Alec had been backed over by an SUV. His grandfather was behind the wheel and had no idea the boy was behind the vehicle.

“My father told me he wakes up every morning thinking about what happened,” Rachsdorf-Nelson said.

Drivers can be easily blinded to what’s behind them. They check the mirror, see nothing out the back, or to the side, and then back out not knowing children easily slip into blind spots.

The problem has led to 17 deaths so far this year. Alec’s father, Bill Nelson, will appear before the Department of Transportation to argue for a new law requiring rearview cameras in all vehicles. He said it’s a law that would have saved his son.

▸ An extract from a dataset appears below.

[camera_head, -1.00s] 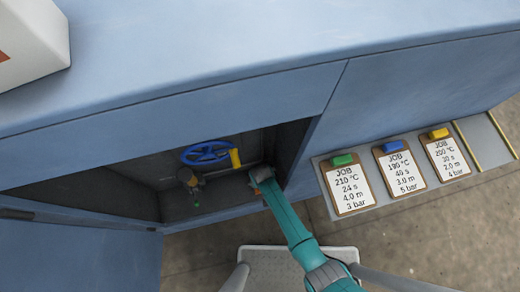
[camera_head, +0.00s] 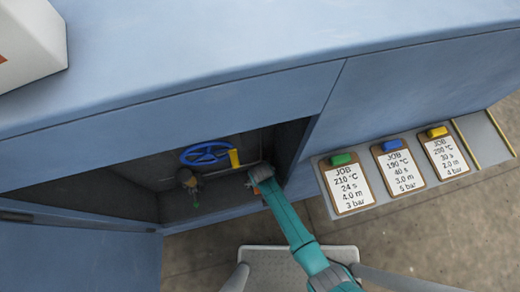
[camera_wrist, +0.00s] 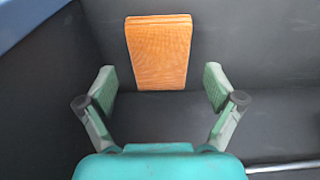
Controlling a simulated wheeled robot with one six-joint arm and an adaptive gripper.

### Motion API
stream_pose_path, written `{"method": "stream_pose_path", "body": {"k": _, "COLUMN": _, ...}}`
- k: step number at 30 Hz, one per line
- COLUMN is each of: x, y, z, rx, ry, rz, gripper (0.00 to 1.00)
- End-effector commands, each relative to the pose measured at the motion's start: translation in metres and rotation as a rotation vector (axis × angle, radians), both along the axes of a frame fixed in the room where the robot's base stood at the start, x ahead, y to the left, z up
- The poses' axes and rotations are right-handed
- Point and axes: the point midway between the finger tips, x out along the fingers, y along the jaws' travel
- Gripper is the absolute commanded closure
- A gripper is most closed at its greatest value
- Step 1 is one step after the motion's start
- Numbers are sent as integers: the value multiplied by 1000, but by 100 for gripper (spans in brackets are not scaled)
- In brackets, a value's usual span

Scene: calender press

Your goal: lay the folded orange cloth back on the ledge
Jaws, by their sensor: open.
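The folded orange cloth (camera_wrist: 159,55) shows in the wrist view as a flat, tapering block against a dark grey surface inside the recess. My gripper (camera_wrist: 160,80) is open, with one green-padded finger to each side of the cloth in the picture and neither touching it.
Clipboards with green, blue and yellow clips lie on a grey shelf (camera_head: 473,131) at the right. The recess's right wall is close.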

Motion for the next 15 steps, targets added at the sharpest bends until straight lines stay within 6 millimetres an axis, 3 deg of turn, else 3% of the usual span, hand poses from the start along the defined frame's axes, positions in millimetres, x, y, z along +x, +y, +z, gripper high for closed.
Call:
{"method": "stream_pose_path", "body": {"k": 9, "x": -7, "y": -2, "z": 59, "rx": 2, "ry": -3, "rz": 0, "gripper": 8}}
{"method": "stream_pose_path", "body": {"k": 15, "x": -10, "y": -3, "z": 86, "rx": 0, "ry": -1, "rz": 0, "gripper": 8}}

“There are a lot of great memories of him. We think about what he would be doing today,” Nelson said.

Sixty percent of back-over cases involve a larger vehicle like a van, SUV or truck. Minivans reportedly have an average blind zone of up to 28 feet; SUVs 39 feet and for trucks it can be a whopping 50 feet.

“People don’t understand how large that blind zone is,” said Janette Fennell, president of the non-profit safety group Kids And Cars.

Kids And Cars tracks back-over accidents. It said most victims are toddlers between 1 and 2 years old.

“Children are quick and they are fast, but we are not going to re-engineer the kids. We’ll have to re-engineer the vehicles so we can see if they get in harm’s way and prevent these tragedies from happening,” Fennell said.

The Department of Transportation is expected to make a decision on rearview cameras by the end of the year.